While Washington continues to struggle with attempts at major changes to the federal tax system, individual states have no such problem. Many states in the South and Midwest that have single-party legislatures and are Republican-controlled are seeking to do away with the tax filing of state income taxes in favor of higher and more diverse sales taxes.
With 37 of the 50 states having single-party control of the legislature and governorship, seemingly radical projects such as tax reform can be handled much easier than in states that struggle with the need for a middle ground between parties. Of those 37 states, 25 are Republican-controlled, and it is primarily these states that are considering doing away with the tax filing of income taxes and replacing the lost revenue with higher sales tax and sales tax on previously untaxed items such as food and luxury services.

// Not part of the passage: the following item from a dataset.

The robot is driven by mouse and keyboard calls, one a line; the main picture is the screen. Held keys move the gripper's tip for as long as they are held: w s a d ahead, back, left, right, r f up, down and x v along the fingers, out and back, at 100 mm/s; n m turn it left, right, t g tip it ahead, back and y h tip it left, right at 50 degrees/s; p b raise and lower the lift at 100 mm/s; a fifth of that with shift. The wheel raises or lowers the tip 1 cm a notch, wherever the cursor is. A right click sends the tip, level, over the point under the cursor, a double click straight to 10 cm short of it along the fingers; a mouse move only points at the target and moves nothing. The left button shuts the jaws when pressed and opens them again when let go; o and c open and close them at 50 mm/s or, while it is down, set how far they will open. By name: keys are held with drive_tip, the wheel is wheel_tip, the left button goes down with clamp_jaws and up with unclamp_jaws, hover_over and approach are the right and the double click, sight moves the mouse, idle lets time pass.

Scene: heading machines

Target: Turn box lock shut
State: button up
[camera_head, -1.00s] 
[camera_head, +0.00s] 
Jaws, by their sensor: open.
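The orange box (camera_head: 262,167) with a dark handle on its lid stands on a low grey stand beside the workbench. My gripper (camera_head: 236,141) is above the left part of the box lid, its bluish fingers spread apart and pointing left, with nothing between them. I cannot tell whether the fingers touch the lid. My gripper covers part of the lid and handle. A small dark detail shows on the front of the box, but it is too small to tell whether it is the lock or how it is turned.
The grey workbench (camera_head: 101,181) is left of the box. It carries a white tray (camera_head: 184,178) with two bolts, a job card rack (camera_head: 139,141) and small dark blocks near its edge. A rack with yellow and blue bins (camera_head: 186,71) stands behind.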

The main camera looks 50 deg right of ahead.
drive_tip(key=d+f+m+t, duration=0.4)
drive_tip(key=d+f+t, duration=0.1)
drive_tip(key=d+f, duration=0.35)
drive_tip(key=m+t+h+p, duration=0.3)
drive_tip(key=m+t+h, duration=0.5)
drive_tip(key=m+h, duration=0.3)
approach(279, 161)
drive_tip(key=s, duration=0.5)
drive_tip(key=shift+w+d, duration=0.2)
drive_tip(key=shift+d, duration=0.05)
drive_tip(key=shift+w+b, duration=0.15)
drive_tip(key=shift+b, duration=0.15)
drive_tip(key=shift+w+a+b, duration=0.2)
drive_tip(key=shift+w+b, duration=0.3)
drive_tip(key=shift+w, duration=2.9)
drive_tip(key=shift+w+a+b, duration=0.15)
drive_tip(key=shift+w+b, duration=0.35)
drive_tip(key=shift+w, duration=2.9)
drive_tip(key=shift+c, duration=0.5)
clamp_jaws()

Much of this shift being considered is not grounded in new ideas, but rather comes partly from the idea of trickle down or supply chain economics, popular during Reagan’s presidency and still somewhat popular with Republicans today. Critics of the move from income taxes to higher sales taxes are concerned that the shift will place too much of a burden on the poor and middle-class. However, proponents point out that placing sales tax on services would also tax higher income groups as well.
Proponents of this idea also state that eliminating income taxes at the state level would spur economic growth for everyone. In addition, it has been proposed that states with lower income tax burdens continually outperform higher tax states. However, other studies have claimed to show that the opposite is true, using the relative economic strength of higher tax states like New York as an example.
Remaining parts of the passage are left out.